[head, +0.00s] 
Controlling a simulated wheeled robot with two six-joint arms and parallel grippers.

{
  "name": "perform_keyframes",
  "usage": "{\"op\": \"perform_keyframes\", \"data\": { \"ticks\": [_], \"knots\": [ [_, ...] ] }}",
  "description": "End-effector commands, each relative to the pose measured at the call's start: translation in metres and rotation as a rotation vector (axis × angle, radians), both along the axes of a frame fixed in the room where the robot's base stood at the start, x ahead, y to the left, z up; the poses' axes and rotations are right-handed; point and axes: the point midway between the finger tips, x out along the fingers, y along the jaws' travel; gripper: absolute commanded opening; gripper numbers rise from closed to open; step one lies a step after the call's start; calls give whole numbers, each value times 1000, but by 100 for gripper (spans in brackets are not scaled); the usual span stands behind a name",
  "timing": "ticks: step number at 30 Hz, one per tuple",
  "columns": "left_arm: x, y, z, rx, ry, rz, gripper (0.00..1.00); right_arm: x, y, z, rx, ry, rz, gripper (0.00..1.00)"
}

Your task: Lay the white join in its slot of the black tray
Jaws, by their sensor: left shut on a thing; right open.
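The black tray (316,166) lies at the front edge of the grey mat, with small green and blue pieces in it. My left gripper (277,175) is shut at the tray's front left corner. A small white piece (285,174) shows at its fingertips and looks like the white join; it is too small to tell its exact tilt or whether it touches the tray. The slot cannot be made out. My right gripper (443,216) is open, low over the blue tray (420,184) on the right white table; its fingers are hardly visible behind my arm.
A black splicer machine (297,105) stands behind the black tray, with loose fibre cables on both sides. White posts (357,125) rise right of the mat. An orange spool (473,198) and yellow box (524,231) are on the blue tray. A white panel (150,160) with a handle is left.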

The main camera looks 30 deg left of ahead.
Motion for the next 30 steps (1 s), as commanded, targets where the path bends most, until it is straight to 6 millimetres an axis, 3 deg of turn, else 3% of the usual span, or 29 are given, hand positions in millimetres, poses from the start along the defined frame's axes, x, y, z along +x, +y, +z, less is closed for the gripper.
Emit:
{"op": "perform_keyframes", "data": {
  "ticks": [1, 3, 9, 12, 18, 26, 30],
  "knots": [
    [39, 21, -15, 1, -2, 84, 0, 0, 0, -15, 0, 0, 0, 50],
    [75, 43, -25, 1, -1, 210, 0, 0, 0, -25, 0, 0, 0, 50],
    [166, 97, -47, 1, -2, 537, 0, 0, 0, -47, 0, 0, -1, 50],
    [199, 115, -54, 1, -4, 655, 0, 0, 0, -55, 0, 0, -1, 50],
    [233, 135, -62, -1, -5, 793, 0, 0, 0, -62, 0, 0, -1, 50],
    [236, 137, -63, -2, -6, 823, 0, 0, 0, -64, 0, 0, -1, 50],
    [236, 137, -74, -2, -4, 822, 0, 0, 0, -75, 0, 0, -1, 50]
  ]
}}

| What the task asks |
Take the material above and return all of it exactly.

| Right answer |
[head, +0.00s] 
Controlling a simulated wheeled robot with two six-joint arms and parallel grippers.

{
  "name": "perform_keyframes",
  "usage": "{\"op\": \"perform_keyframes\", \"data\": { \"ticks\": [_], \"knots\": [ [_, ...] ] }}",
  "description": "End-effector commands, each relative to the pose measured at the call's start: translation in metres and rotation as a rotation vector (axis × angle, radians), both along the axes of a frame fixed in the room where the robot's base stood at the start, x ahead, y to the left, z up; the poses' axes and rotations are right-handed; point and axes: the point midway between the finger tips, x out along the fingers, y along the jaws' travel; gripper: absolute commanded opening; gripper numbers rise from closed to open; step one lies a step after the call's start; calls give whole numbers, each value times 1000, but by 100 for gripper (spans in brackets are not scaled); the usual span stands behind a name",
  "timing": "ticks: step number at 30 Hz, one per tuple",
  "columns": "left_arm: x, y, z, rx, ry, rz, gripper (0.00..1.00); right_arm: x, y, z, rx, ry, rz, gripper (0.00..1.00)"
}

Your task: Lay the white join in its slot of the black tray
Jaws, by their sensor: left shut on a thing; right open.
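The black tray (316,166) lies at the front edge of the grey mat, with small green and blue pieces in it. My left gripper (277,175) is shut at the tray's front left corner. A small white piece (285,174) shows at its fingertips and looks like the white join; it is too small to tell its exact tilt or whether it touches the tray. The slot cannot be made out. My right gripper (443,216) is open, low over the blue tray (420,184) on the right white table; its fingers are hardly visible behind my arm.
A black splicer machine (297,105) stands behind the black tray, with loose fibre cables on both sides. White posts (357,125) rise right of the mat. An orange spool (473,198) and yellow box (524,231) are on the blue tray. A white panel (150,160) with a handle is left.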

The main camera looks 30 deg left of ahead.
Motion for the next 30 steps (1 s), as commanded, targets where the path bends most, until it is straight to 6 millimetres an axis, 3 deg of turn, else 3% of the usual span, or 29 are given, hand positions in millimetres, poses from the start along the defined frame's axes, x, y, z along +x, +y, +z, less is closed for the gripper.
Emit:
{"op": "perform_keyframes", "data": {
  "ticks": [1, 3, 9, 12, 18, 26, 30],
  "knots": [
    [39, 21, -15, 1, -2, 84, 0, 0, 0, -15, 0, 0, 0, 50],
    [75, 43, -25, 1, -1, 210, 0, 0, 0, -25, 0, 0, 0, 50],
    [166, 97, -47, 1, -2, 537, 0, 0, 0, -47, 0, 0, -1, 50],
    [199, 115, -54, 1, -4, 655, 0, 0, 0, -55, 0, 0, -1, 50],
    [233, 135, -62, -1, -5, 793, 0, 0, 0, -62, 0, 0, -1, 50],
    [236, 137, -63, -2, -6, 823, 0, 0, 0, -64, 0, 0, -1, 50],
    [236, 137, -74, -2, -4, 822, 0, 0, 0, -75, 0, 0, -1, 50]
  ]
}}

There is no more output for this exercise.